**Written problem**
Reproduce the listing below without changes, except that pictures are left out.

**Source excerpt**
◆ ◆ ◆ ◆

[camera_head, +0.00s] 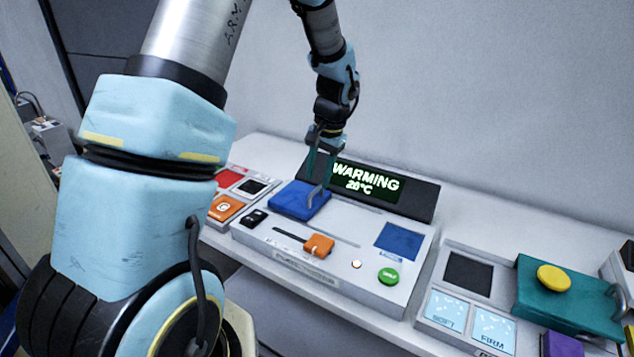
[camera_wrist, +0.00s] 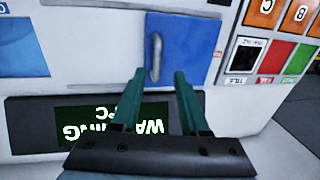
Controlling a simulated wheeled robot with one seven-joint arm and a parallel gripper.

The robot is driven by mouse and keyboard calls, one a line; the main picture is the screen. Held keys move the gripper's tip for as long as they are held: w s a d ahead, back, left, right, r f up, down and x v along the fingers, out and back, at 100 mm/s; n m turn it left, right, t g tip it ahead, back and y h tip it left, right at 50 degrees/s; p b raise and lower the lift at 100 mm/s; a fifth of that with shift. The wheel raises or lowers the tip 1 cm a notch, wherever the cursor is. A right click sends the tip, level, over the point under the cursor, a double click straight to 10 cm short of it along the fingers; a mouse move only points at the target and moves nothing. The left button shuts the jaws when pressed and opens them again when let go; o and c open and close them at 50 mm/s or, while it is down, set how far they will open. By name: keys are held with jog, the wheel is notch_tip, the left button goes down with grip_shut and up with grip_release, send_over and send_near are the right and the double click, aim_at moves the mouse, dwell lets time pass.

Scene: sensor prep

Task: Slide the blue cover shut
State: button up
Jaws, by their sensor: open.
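The blue cover (camera_head: 293,201) lies at the left end of the grey console, and it also shows in the wrist view (camera_wrist: 200,45). A grey bar handle (camera_wrist: 156,60) stands up from the cover near one edge. My gripper (camera_head: 319,182) is open above the cover. In the wrist view its teal fingers (camera_wrist: 160,72) appear on either side of the handle, with no visible contact. I cannot tell how deep the handle sits between them. A flat blue square (camera_head: 399,241) is at the right end of the same console.
The display (camera_head: 365,181) behind the console reads "WARMING 20°C". An orange slider knob (camera_head: 319,244), a green button (camera_head: 388,276) and a black switch (camera_head: 254,218) are on the console front.

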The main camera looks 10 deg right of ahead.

◆ ◆ ◆ ◆

**Correct output**
[camera_head, +0.00s] 
[camera_wrist, +0.00s] 
Controlling a simulated wheeled robot with one seven-joint arm and a parallel gripper.

The robot is driven by mouse and keyboard calls, one a line; the main picture is the screen. Held keys move the gripper's tip for as long as they are held: w s a d ahead, back, left, right, r f up, down and x v along the fingers, out and back, at 100 mm/s; n m turn it left, right, t g tip it ahead, back and y h tip it left, right at 50 degrees/s; p b raise and lower the lift at 100 mm/s; a fifth of that with shift. The wheel raises or lowers the tip 1 cm a notch, wherever the cursor is. A right click sends the tip, level, over the point under the cursor, a double click straight to 10 cm short of it along the fingers; a mouse move only points at the target and moves nothing. The left button shuts the jaws when pressed and opens them again when let go; o and c open and close them at 50 mm/s or, while it is down, set how far they will open. By name: keys are held with jog, the wheel is notch_tip, the left button goes down with grip_shut and up with grip_release, send_over and send_near are the right and the double click, aim_at moves the mouse, dwell lets time pass.

Scene: sensor prep

Task: Slide the blue cover shut
State: button up
Jaws, by their sensor: open.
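The blue cover (camera_head: 293,201) lies at the left end of the grey console, and it also shows in the wrist view (camera_wrist: 200,45). A grey bar handle (camera_wrist: 156,60) stands up from the cover near one edge. My gripper (camera_head: 319,182) is open above the cover. In the wrist view its teal fingers (camera_wrist: 160,72) appear on either side of the handle, with no visible contact. I cannot tell how deep the handle sits between them. A flat blue square (camera_head: 399,241) is at the right end of the same console.
The display (camera_head: 365,181) behind the console reads "WARMING 20°C". An orange slider knob (camera_head: 319,244), a green button (camera_head: 388,276) and a black switch (camera_head: 254,218) are on the console front.

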The main camera looks 10 deg right of ahead.

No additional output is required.